United States Department of Energy: National Energy Efficiency Program for Consumer Products and Commercial Equipment
The appliance efficiency program authorized under the Energy Policy and Conservation Act (EPCA) of 1975, as amended, has been one of the most effective programs to insure wiser energy use. Current standards have already saved consumers $1.9 billion. The U.S. Energy Information Administration estimates that residential energy savings from the proposed future standards (for furnaces, boilers, heat pumps, central and room air conditioners, gas and oil water heaters, refrigerators, freezers, ranges and ovens) which will become effective from 1998 through 2006 would be 0.8 quadrillion Btu of primary energy (about half of the savings are electricity) in 2010 and 5.1 quadrillion Btu cumulative through this date. The savings for 2010 represent about 3.5 percent of total residential energy used.

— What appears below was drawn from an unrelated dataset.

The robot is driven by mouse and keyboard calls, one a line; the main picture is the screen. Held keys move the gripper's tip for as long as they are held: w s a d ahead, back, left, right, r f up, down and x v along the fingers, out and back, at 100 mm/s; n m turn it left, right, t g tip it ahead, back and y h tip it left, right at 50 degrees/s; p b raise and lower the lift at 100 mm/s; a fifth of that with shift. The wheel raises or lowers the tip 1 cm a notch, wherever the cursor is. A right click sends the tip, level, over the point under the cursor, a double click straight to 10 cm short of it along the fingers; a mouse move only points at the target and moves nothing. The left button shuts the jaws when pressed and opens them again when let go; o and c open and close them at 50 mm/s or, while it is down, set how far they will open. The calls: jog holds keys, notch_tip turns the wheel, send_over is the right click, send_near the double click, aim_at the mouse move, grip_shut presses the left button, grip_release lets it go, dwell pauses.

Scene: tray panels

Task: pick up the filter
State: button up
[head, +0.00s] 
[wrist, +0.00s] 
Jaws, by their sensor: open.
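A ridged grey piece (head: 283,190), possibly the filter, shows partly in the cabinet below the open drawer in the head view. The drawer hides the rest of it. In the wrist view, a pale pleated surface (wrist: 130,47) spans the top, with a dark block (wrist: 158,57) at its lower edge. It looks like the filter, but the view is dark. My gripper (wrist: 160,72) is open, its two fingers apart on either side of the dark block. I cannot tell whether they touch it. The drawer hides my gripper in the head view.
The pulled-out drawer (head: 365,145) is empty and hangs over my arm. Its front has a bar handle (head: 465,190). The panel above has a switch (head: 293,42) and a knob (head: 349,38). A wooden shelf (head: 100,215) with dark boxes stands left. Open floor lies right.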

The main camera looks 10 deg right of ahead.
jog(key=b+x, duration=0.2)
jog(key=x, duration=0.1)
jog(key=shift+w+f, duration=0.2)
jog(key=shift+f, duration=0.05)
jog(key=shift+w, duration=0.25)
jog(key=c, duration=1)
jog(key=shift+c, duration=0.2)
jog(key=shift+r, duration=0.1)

The dollar value of savings in constant 1993 dollars is estimated to be about $6 billion in 2010, and about $40 billion cumulatively.

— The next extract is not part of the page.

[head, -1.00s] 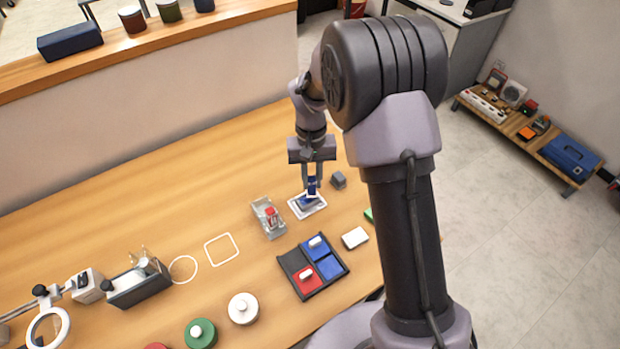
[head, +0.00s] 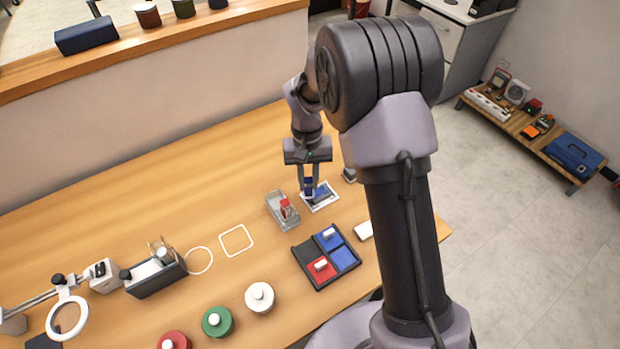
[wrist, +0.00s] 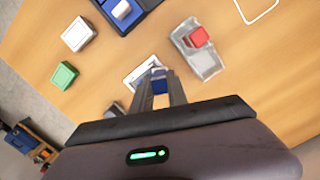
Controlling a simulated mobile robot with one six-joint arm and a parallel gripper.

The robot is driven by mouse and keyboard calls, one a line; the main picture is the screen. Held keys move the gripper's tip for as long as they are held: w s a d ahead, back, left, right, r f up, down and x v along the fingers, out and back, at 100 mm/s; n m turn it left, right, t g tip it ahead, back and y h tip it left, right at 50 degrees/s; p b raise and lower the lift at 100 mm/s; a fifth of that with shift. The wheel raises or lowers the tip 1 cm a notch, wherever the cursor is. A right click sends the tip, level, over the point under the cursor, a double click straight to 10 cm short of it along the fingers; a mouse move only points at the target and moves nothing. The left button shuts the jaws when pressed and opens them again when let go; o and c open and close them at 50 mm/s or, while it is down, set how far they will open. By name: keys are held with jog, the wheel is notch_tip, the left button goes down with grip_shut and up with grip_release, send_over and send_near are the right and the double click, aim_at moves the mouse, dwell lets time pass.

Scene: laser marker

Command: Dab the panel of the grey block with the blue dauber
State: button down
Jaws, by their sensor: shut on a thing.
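My gripper (head: 308,190) is shut on the blue dauber (head: 308,184), which points down just left of the middle of a white square frame (head: 334,201). The dauber also shows between the fingers in the wrist view (wrist: 159,86). Inside the frame lies a low block with a blue-looking top (head: 322,192); my fingers partly hide it, so I cannot tell whether the dauber touches it. A small grey block (head: 349,175) stands behind and to the right, partly hidden by my arm; it also shows in the wrist view (wrist: 113,109).
A black case (head: 314,281) with red and blue pads is in front. White (wrist: 78,34) and green (wrist: 64,75) blocks lie nearby. Round lidded pots (head: 260,298) stand at the front; the table's back left is clear.

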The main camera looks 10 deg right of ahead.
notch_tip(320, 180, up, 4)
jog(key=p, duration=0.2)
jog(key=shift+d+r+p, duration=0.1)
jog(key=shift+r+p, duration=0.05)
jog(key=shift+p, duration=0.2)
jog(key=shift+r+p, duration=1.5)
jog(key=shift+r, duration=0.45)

The National Appliance Energy Conservation Act of 1987 amended EPCA by establishing minimum Federal appliance energy standards. EPCA required Federal energy standards to be set and preempted a patchwork of state standards which were proving to be costly to appliance manufacturers. DOE is required to conduct follow up rulemakings to determine whether the standards established in the statute should be amended.

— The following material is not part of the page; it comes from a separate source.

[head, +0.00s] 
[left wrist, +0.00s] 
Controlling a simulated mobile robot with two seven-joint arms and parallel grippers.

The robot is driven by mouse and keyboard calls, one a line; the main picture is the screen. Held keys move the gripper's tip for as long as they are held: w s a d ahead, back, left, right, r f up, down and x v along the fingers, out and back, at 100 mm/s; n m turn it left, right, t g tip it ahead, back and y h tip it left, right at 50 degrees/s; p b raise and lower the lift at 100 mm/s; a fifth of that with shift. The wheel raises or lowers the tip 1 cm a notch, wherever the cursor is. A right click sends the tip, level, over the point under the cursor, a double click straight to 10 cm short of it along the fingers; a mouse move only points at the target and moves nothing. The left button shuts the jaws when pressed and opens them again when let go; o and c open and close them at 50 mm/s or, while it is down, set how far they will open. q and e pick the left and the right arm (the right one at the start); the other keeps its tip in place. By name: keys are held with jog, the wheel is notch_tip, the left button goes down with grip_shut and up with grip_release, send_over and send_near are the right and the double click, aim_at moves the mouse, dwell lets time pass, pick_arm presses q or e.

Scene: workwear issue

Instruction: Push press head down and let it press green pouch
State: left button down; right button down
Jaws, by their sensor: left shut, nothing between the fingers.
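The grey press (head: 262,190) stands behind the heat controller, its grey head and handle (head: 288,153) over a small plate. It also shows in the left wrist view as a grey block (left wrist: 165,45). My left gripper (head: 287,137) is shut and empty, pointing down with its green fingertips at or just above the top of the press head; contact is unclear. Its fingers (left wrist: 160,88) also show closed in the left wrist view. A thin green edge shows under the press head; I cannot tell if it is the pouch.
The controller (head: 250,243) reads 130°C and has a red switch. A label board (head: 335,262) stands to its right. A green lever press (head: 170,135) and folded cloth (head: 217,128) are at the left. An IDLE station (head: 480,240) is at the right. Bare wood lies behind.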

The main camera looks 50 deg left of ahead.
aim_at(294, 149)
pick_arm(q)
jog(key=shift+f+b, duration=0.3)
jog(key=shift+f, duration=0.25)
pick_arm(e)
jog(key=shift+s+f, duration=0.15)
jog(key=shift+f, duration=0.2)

The DOE standards rulemaking must follow a very specific cost-benefit analyses established by law. The criteria for prescribing new or amended standards require the Secretary to determine that benefits exceed the burdens, to the greatest extent practicable, and take into account the following factors: economic impact on manufacturers and consumers; impact on competition; and, any lessening of consumer utility or product performance. Though time-consuming, the process has worked well in the past, producing standards that have effectively increased energy efficiency without creating undue economic hardship.